▸ **DATA SECTION**:
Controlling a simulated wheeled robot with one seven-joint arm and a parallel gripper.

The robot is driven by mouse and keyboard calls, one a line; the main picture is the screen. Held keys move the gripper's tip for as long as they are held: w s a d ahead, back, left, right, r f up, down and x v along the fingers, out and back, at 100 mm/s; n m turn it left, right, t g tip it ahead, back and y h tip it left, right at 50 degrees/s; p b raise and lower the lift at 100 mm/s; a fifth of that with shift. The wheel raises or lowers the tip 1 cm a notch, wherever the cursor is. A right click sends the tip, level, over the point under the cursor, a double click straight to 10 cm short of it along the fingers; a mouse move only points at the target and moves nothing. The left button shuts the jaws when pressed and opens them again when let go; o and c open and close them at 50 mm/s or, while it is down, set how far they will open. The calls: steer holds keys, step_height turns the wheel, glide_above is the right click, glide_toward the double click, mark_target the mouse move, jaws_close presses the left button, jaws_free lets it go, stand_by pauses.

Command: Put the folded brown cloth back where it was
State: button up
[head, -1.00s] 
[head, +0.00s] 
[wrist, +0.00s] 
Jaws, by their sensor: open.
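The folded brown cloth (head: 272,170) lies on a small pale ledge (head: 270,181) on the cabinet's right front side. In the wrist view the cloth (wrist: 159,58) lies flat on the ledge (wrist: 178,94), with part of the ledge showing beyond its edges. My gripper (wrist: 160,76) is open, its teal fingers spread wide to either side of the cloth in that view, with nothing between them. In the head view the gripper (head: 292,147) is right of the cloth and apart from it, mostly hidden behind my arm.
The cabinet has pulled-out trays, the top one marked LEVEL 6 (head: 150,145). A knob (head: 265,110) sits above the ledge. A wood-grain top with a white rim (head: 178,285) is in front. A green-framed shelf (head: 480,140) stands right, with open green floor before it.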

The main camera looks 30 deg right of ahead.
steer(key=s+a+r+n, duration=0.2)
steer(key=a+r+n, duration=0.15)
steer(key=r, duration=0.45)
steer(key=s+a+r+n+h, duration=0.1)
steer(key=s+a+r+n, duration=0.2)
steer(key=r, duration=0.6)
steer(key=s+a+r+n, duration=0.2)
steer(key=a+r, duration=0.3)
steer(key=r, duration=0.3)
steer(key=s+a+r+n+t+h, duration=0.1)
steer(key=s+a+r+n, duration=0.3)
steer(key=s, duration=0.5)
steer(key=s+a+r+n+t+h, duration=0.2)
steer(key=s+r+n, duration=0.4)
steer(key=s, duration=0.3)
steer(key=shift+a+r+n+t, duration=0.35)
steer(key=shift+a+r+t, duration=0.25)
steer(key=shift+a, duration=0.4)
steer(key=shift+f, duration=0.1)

▸ **WHAT TO WORK ON**: Say how many lines contain "button", and give nothing but that number.

▸ **EXERCISE RESPONSE**: 2